Conditionally training an RNN that generates one sample per time step. (a) During training, the audio and parameter labels come from the data set. (b) During performance, generated audio depends on dynamic parametric input from a performer.

    To train conditionally, the parameters used for the interface must be sampled across their entire range and with a density sufficient to produce reliable output after training given parameter input, even at values that may not have been present in the data. Otherwise, the instrument may not produce the desired behavior. For example, GANSynth trained on pitches sampled at chromatic scale intervals, but interpolating those parameter values for control after training results in a kind of “mix” between two pitches rather than a single tone perceived at the interpolated pitch. Wyse [7] found that an RNN did better at interpolating between pitch, but that without any training data “between” instrument timbres (e.g. a clarinet and a trumpet), the RNN produces noise in response to interpolated values of the instrument parameter.

Audio datasets with sufficiently dense parameter values may be impossible to gather from recorded audio (e.g. and instrument between a trumpet and a clarinet) and even when audio is available, labeling recorded audio is time consuming and difficult.  This motivates the use of synthetic data with parameter labels that can be sampled at arbitrary densities, and that do not have to be estimated by machines or humans, but come from the design of the synthetic algorithms.

Texture Datasets

Analogous to visual textures, audio textures are used in media and creative production [8] [9] [10] [11] as well as for studying human perception. Despite being studied for decades, no common reference or benchmarking datasets have emerged for generative audio texture modeling as they have for audio classification or for speech and music generation.

Saint-Arnaud and Popat [12] did seminal work describing textures as sounds with local structure, but stationary over a long enough "attention" window. They used a two-tier model with "atoms" at one level, and their distributions over time at the second tier, an approach developed further for our hierarchical texture synthesizer described below. Their focus was on analysis of real-world signal statistics and resynthesis.

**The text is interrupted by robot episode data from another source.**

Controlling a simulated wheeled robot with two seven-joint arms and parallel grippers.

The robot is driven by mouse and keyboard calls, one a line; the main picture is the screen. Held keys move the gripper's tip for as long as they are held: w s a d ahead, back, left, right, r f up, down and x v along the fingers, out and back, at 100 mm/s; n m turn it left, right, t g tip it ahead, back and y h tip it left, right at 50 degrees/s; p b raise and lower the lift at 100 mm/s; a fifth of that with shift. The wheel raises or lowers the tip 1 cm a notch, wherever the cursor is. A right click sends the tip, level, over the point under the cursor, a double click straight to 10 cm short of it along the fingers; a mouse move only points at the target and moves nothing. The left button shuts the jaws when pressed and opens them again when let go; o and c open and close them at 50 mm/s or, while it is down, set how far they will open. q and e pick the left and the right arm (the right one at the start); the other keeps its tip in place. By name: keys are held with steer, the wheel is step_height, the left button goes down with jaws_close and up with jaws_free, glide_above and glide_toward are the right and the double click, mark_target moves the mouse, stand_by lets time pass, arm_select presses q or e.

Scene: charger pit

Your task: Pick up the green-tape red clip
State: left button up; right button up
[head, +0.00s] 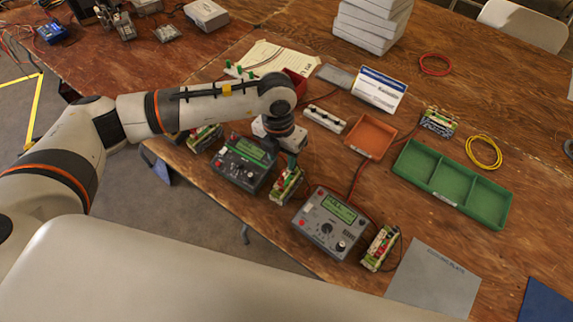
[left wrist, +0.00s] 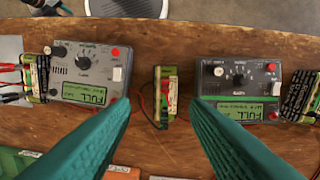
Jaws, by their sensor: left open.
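My left gripper (head: 289,163) is open and empty, pointing down just above a small battery pack (head: 286,186) between the two chargers. In the left wrist view the gripper's teal fingers (left wrist: 159,102) stand apart, with the pack (left wrist: 158,105) in the gap beyond their tips. A small red part (left wrist: 172,93), perhaps a clip, shows on that pack; its tape is too small to make out. The dark charger (head: 240,165) and the grey charger (head: 328,223) stand on either side; the grey charger's green screen (left wrist: 85,95) reads FULL. My right gripper is not in view.
Another pack (head: 381,247) stands right of the grey charger, near a grey plate (head: 435,280). Further back are an orange tray (head: 370,137), a green divided tray (head: 452,184) and a white sign (head: 379,90). Red and black leads lie between the chargers.

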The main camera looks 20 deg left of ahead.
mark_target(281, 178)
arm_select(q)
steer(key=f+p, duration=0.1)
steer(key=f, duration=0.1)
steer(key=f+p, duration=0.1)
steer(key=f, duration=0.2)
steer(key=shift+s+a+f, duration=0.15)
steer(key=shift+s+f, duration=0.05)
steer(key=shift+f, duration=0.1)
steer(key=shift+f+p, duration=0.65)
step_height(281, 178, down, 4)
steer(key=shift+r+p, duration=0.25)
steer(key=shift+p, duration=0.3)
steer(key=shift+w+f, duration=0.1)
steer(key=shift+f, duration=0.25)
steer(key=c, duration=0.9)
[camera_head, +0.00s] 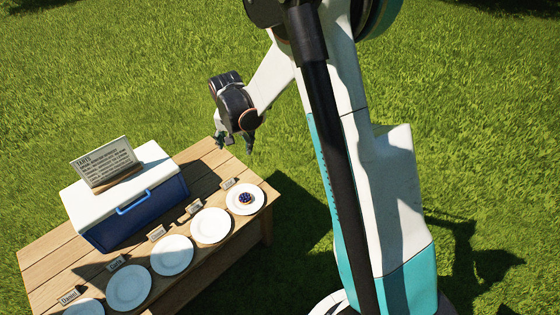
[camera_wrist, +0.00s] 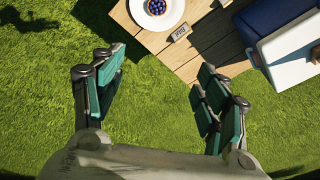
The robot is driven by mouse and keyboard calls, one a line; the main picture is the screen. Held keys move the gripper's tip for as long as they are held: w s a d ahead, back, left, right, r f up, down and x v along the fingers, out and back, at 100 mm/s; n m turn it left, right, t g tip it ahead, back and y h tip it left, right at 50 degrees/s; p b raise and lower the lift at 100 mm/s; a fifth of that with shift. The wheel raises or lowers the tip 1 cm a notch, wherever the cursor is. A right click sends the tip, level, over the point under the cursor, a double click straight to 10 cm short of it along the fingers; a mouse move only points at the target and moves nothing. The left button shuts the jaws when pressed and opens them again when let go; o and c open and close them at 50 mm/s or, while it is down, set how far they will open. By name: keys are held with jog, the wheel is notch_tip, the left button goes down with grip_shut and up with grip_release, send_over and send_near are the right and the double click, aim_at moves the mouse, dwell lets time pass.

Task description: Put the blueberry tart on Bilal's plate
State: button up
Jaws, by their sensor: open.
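The blueberry tart (camera_head: 246,197) is a small round tart with dark blue berries. It sits on the white plate (camera_head: 259,206) at the table's right end. In the wrist view the tart (camera_wrist: 156,6) is at the top edge on its plate (camera_wrist: 172,21). The name card (camera_wrist: 180,34) beside that plate bears a short word that may be "Bilal"; it is too small to be sure. My gripper (camera_head: 234,141) is open and empty, off the table's far right corner, apart from the tart. Its spread fingers (camera_wrist: 158,72) show in the wrist view with grass between them.
Several more white plates (camera_head: 210,225) line the table's (camera_head: 205,157) near edge, each with a name card; the lower-left card (camera_head: 69,297) reads "Daniel". A blue cooler (camera_head: 135,214) with a white lid stands behind them, carrying a sign (camera_head: 104,163). Grass surrounds the table.

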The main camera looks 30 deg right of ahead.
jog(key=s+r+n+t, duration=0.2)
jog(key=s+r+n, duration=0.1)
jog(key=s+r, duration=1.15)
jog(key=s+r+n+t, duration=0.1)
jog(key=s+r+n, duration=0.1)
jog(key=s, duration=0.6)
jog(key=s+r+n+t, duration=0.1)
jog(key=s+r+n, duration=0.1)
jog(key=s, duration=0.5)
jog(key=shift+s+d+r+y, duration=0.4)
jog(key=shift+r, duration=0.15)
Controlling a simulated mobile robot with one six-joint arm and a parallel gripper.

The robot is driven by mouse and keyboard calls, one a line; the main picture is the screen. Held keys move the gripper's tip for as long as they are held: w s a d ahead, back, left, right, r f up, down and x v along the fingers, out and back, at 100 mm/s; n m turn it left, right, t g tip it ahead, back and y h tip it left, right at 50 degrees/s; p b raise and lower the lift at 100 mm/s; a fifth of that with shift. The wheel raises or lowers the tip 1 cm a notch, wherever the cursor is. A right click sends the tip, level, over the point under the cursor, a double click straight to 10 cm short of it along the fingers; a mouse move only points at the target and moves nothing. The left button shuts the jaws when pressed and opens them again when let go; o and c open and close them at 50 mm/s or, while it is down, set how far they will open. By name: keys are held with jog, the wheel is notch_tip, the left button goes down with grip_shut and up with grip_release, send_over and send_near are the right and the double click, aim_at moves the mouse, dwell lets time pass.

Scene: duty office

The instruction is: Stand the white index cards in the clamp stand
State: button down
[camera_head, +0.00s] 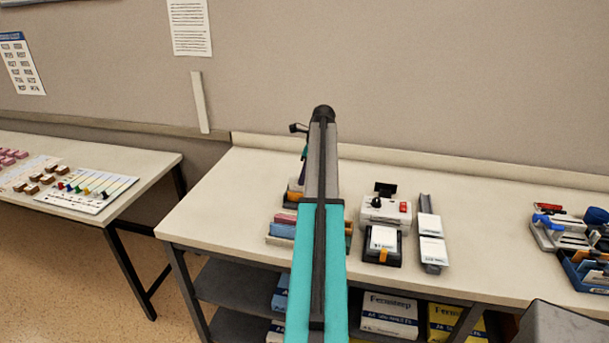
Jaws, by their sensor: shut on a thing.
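My arm reaches up through the middle of the view and over the table. Only a dark wrist part shows left of its far end; the gripper's fingertips and anything between them are hidden behind the arm. White cards lie in a black holder (383,240) right of the arm. Two more white card stacks (430,225) (433,251) lie on a narrow grey rail (426,205). A dark and orange item (295,192) is partly hidden by the arm; I cannot tell whether it is the clamp stand.
Coloured cards (281,230) sit partly behind my arm on the table (480,215). A white device (385,208) stands behind the black holder. A blue tray (580,272) and a clamp-like fixture (562,232) are at far right. The table between rail and fixture is clear.

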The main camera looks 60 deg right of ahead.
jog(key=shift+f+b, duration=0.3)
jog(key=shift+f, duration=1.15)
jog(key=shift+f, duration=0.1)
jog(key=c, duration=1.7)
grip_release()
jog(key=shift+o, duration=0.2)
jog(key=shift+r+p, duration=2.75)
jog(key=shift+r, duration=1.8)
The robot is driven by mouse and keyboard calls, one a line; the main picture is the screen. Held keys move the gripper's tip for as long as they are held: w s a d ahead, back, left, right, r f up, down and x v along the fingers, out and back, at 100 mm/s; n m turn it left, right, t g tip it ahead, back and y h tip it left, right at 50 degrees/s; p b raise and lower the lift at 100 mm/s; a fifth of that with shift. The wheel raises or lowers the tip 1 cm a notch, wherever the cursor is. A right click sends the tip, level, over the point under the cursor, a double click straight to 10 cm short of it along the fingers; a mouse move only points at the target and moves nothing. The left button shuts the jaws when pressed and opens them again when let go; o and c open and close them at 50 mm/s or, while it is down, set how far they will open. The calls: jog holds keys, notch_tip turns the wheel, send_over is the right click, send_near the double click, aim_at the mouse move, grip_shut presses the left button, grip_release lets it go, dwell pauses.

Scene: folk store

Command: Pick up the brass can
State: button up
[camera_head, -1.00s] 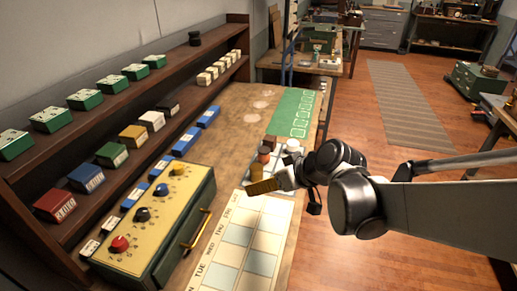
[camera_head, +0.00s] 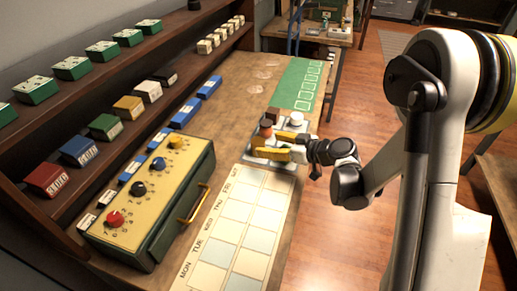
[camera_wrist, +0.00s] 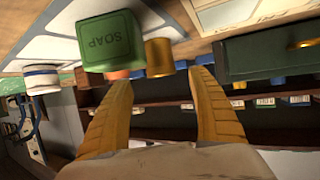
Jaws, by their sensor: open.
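The brass can (camera_wrist: 158,57) is a small gold cylinder in the wrist view. It shows just beyond my gripper (camera_wrist: 161,77), between the lines of its two yellow fingers and nearer the left one. The fingers are apart, with nothing seen held between them. In the head view my gripper (camera_head: 268,145) is over the bench by the tray of small items, its fingers pointing left. There the can is largely hidden by the fingers and hard to make out.
A green soap block (camera_wrist: 108,40) stands close beside the can, with an orange item (camera_wrist: 120,73) partly hidden by it. A white mug with a blue band (camera_wrist: 41,78) is further left. The control box (camera_head: 150,190) and calendar sheet (camera_head: 232,225) lie on the bench.

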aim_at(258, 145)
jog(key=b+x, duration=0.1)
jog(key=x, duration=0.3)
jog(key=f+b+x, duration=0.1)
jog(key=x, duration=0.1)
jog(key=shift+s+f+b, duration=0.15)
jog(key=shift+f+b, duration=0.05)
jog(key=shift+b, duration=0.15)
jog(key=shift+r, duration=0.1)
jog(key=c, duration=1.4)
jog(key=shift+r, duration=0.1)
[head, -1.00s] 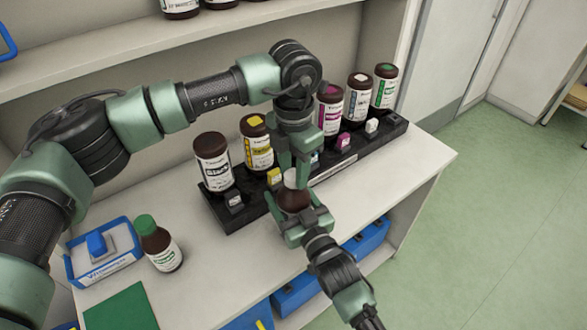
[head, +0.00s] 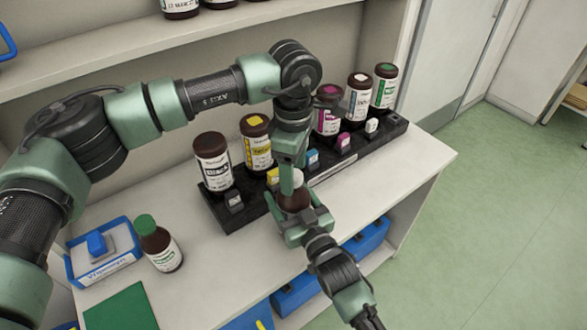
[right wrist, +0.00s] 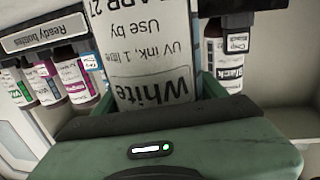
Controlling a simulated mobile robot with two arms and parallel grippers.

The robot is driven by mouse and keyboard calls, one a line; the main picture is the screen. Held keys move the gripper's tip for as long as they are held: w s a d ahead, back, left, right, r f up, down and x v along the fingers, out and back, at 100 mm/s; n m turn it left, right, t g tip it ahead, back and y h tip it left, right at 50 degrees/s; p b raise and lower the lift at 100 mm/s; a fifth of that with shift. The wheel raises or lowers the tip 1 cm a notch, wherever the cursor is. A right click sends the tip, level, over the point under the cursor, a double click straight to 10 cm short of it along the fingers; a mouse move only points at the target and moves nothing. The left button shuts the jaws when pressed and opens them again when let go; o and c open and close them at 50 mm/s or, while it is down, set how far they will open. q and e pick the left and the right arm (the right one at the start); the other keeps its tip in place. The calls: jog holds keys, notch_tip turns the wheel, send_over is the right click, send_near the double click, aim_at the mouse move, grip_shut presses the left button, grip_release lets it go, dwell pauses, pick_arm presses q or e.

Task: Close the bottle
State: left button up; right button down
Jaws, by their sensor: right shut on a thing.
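A brown bottle (head: 294,198) stands upright in my right gripper (head: 305,224), which is shut around its body. In the right wrist view its label (right wrist: 145,75) reads "White" and "UV ink, 1 litre". A white cap (head: 298,179) shows at the bottle's top, partly hidden by my left gripper (head: 291,178). The left gripper points straight down with a finger alongside the cap. It is seen nearly edge-on, so I cannot tell whether its fingers press on the cap or stand apart from it.
Behind is a black rack (head: 330,168) of several labelled ink bottles with small coloured blocks in front. At left stand a green-capped bottle (head: 160,248), a blue tray (head: 103,271) and a green mat (head: 120,308). Blue bins (head: 368,245) sit below the worktop. The worktop's right end is clear.

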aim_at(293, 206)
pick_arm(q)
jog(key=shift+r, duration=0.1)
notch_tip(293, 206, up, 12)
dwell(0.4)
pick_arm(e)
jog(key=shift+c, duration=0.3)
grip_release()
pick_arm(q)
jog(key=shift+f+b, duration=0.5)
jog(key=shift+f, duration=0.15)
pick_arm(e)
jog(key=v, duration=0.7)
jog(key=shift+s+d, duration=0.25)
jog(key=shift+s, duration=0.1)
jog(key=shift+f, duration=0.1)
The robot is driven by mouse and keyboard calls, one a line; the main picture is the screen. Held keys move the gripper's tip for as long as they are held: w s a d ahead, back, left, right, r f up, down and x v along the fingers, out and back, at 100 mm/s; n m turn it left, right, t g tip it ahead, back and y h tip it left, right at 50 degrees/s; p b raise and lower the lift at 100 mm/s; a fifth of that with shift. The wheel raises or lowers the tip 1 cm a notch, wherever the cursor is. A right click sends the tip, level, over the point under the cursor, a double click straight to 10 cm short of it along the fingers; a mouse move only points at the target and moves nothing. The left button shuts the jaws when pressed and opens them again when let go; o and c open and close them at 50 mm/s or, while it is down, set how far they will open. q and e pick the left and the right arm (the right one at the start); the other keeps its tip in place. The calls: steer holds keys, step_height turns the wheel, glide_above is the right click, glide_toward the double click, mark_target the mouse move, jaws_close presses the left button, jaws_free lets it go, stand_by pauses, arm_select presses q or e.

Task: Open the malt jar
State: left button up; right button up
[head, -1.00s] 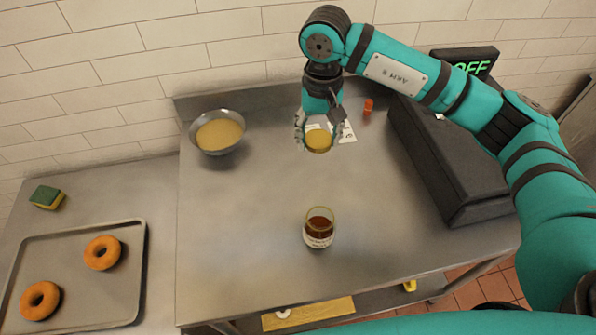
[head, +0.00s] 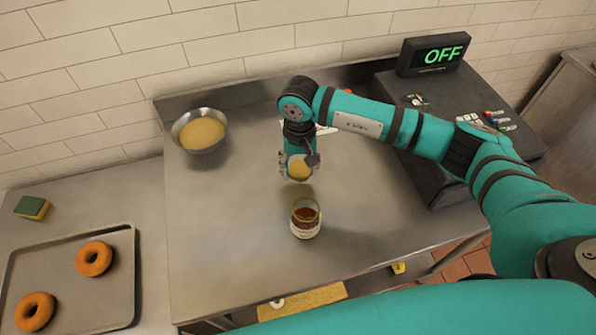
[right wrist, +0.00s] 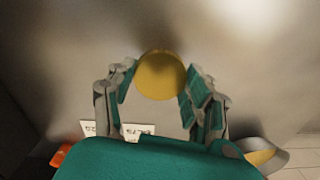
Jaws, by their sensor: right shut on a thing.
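The malt jar (head: 305,220) is a small glass jar with dark brown content and a pale label. It stands upright on the steel table, and its mouth is uncovered. My right gripper (head: 299,176) is above the table, just behind the jar in the picture, and apart from it. It is shut on the round yellow lid (head: 299,168). In the right wrist view the lid (right wrist: 161,75) sits between the two fingers. My left gripper is not in view.
A metal bowl (head: 178,130) of yellowish content stands at the back left. A tray (head: 120,285) with two bagels and a sponge (head: 32,207) are at the left. Table left of the jar is clear.

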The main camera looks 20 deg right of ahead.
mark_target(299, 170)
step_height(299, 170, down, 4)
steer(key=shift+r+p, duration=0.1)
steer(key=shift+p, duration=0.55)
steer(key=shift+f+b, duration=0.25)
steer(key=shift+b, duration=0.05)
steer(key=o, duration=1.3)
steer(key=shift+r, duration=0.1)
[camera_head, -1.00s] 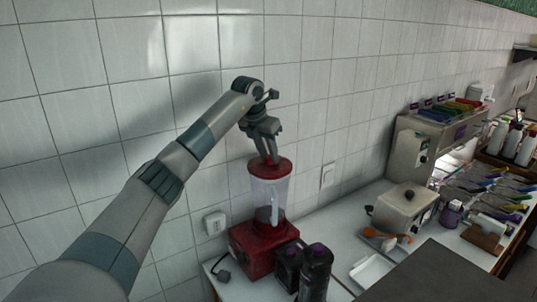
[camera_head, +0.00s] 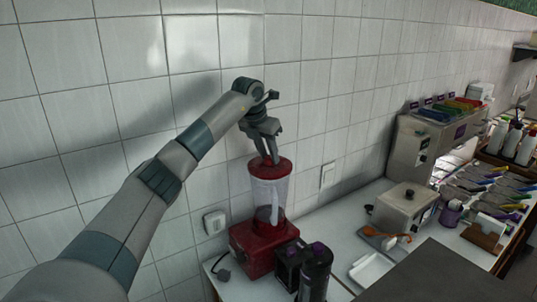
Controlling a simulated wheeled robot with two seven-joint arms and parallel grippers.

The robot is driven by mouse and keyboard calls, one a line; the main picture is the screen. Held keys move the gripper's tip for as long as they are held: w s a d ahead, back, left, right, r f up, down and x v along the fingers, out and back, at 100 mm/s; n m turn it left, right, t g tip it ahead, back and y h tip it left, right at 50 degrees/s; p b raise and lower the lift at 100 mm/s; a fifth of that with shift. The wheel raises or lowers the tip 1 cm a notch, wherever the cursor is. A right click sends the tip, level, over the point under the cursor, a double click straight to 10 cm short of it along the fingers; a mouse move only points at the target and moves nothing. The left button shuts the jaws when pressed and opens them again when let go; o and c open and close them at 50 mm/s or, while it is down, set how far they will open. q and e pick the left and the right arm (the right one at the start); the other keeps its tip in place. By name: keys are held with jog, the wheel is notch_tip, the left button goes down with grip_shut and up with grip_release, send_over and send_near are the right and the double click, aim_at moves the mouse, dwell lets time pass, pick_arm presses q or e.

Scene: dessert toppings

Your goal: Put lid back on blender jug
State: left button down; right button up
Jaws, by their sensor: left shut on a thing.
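The blender stands by the tiled wall, with a red base (camera_head: 252,250) and a clear jug (camera_head: 268,195) on it. The red lid (camera_head: 285,164) is at the jug's top rim and looks roughly level. I cannot tell whether it is fully seated. My left gripper (camera_head: 270,160) points down from above, its fingers shut on the lid's middle part, which they partly hide. My right gripper is not in view.
Two dark bottles (camera_head: 315,272) stand close in front of the blender base. A white tray (camera_head: 371,268) and a steel appliance (camera_head: 404,208) are to the right. A wall socket (camera_head: 214,222) is left of the jug. The wall is close behind.

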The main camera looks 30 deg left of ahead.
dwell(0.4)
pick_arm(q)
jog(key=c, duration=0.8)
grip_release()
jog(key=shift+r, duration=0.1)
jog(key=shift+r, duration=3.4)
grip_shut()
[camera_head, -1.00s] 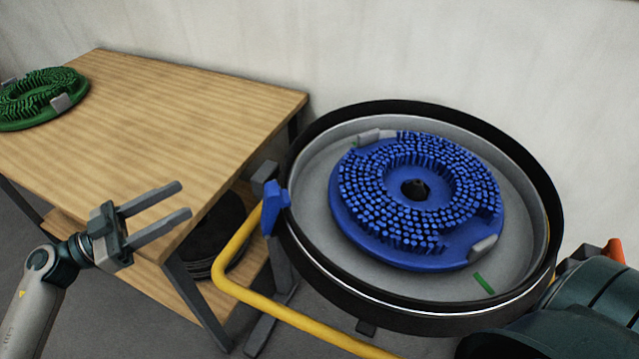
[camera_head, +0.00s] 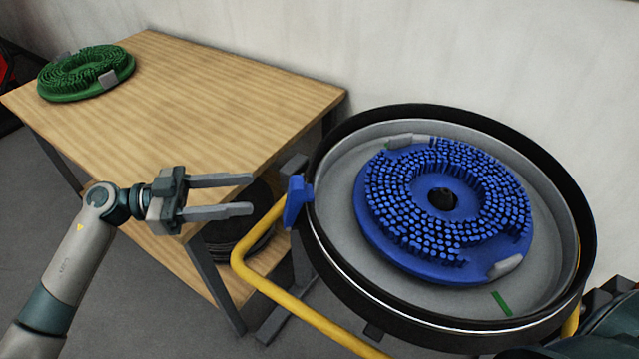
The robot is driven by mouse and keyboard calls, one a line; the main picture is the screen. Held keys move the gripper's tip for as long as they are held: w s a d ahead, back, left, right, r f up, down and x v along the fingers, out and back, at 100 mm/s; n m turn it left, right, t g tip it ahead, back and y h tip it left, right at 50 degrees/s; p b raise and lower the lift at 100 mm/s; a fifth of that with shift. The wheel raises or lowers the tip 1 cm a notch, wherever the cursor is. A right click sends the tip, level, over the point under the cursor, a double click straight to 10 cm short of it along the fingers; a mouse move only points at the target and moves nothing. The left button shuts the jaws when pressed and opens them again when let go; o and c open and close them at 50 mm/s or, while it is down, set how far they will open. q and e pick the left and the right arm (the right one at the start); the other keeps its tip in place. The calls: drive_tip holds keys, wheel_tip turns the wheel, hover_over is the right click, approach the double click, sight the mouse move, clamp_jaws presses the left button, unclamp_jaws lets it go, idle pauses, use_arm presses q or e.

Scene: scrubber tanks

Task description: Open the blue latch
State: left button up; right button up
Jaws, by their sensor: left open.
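The blue latch (camera_head: 294,201) sits on the left outer rim of the round black tank (camera_head: 432,329). My left gripper (camera_head: 252,194) is open and empty, its two fingers pointing right toward the latch. In the picture its fingertips are a short way left of the latch, with a gap between them. My right gripper is out of view; only a dark part of my own body shows at the lower right.
A blue brush disc (camera_head: 375,231) lies inside the tank. A yellow bar (camera_head: 285,309) runs below the latch. A wooden table (camera_head: 215,90) stands at the left with a green brush disc (camera_head: 88,94) on it. Dark round items (camera_head: 240,232) sit on its lower shelf.

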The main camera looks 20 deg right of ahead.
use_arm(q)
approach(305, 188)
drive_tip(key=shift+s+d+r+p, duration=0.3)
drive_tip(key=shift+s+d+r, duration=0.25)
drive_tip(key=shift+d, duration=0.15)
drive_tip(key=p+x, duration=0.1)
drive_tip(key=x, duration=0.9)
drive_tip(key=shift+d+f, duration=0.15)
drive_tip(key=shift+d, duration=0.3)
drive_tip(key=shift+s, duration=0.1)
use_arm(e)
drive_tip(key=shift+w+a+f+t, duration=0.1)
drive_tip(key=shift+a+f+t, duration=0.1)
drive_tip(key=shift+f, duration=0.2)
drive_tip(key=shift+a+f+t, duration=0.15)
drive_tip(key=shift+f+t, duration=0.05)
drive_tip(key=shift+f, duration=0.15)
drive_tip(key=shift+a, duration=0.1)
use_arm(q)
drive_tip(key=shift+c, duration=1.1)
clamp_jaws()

In the process of studying the human perception of audio texture, McDermott and Simoncelli [13] and later, McWalter and McDermott [14], generated textures based on statistics derived from real-world sounds processed by an auditory model. Their data set of textures2 became a common reference point for later work by other researchers and consisted of renderings of wind, radio static, rain, bees, river, water in sink, bubbling water, insects, applause, gargling, frogs, frying eggs, fire, cocktail party babble, shaking coins, tapping rhythms, wind chimes, scraping, footsteps on gravel, church bells, and many more. The recorded data were used to create novel sounds with the same statistics for the purpose of studying perception, but their set of sounds come with little metadata and no systematic parametric variation. Nonetheless, their data have become the closest thing to a reference set currently available for training audio texture synthesis models and have been used for this purpose by Antognini et al. [15], Bruna et al. [16], and Caracalla et al. [17] among others.

Developments in deep learning over the last decade have given rise to new approaches to audio synthesis modeling. The style transfer approach is based on Gatys et al.'s [18] model that computes Gram matrices for various layers in a convolutional neural network (CNN). The time-independence of the Gram matrix representation can be interpreted as a representation of texture. Ulyanov and Lebedev [19] explored musical audio texture transfer, and the sound examples on their blog have also become a fairly common reference dataset (e.g. [20], [15], [21], [22]), though their sounds also offer no parametric variation.

Both the Gram matrix representation and the set of statistics used by McDermott and colleagues described above are used in a similar way to generate novel audio textures that match characteristics of a target texture. They both start with a noise signal, and iteratively transform it until it produces a match of the latent (Gram matrix or statistical) representation of the target. Neither network needs to be trained nor involves labeled parametric variations of sounds, Both of these latent representations can be manually manipulated to control synthesis to some extent, but the architectures are not suited for real-time instrument-like performance.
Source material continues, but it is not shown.